Vers un putsch des juges?
Depuis la mise en examen de Madame Buzyn et les condamnations en première instance du Président Sarkozy, la judiciarisation de la vie politique est un sujet d'inquiétude pour beaucoup. Au nom de la séparation des pouvoirs théorisée par Montesquieu, aucun des trois pouvoirs exécutif, législatif et judiciaire ne doit pouvoir interférer sur les autres. Il est aujourd'hui reproché au pouvoir judiciaire d'empiéter sur les pouvoirs exécutif et législatif et certains parlent même de coup d' état judiciaire.
Pour examiner cette question, il convient de distinguer les juridictions nationales et les juridictions européennes.

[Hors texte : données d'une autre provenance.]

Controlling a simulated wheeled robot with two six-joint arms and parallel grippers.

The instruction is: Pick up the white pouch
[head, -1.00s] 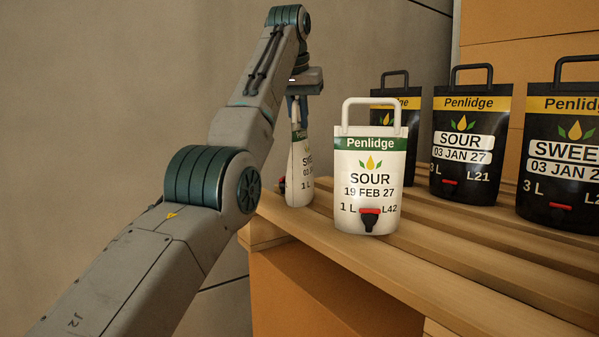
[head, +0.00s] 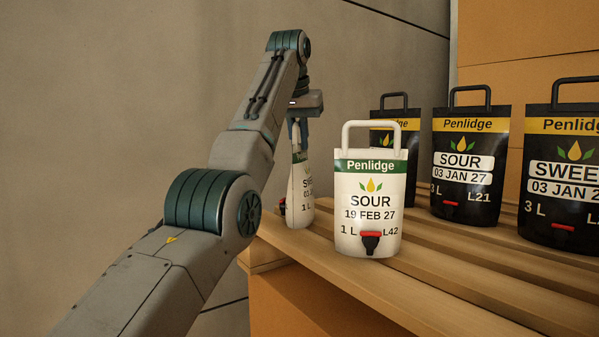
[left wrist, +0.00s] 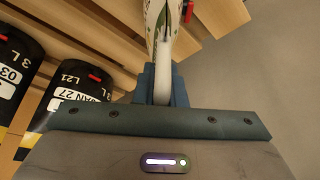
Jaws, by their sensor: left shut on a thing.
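A white pouch (head: 302,190) stands upright at the shelf's left end, seen nearly edge-on, with "1 L" on its front. My left gripper (head: 297,122) is above it, shut on its handle. In the left wrist view, the left gripper (left wrist: 161,84) has its fingers closed around the white handle, and the pouch (left wrist: 160,22) hangs beyond them. I cannot tell whether its base touches the slats. My right gripper is in neither view.
Several black pouches stand behind to the right, including a SOUR one (head: 470,165) and a SWEET one (head: 563,190). The wooden slatted shelf (head: 400,285) has gaps and ends at the left. Wall and open space lie left of it.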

Au niveau nationale, le phénomène de judiciarisation est amplifié par la pénalisation des conflits. Si un plaignant choisit de poursuivre un élu, deux voies s' offrent à lui : soit il choisit d'agir au civile, c'est à dire demander des dommages et intérêts un tribunal civil, soit de déposer une plainte au pénal. Dans le premier cas, il devra apporter les preuves au soutien de sa demande et supporter les frais et honoraires de cette action : avocat, experts, huissiers etc. Dans le deuxième cas, il lui suffit de déposer une plainte dans n'importe quel commissariat et c'est soit le procureur, soit un juge d' instruction qui se chargeront de tout. Si la plainte n' aboutit pas, il n'y aura aucune conséquence. On comprend dans ces conditions que ce soit toujours la voie pénale qui soit privilégiée par les plaignants. C'est ainsi que plus de 400 plaintes ont été déposées contre Madame Buzyn, mais seulement 18 ont été retenues pour être instruites. Les 382 autres plaintes non retenues n'auront aucune conséquence pour leurs auteurs ce qui est anormal. Si le fait de porter abusivement plainte contre quelqu'un entraînait automatiquement la prise en charge par le plaignant de tous les frais de justice entraînés par cette action, il est probable que la judiciarisation de notre vie politique baisserait d'un cran et les tribunaux seraient moins encombrés.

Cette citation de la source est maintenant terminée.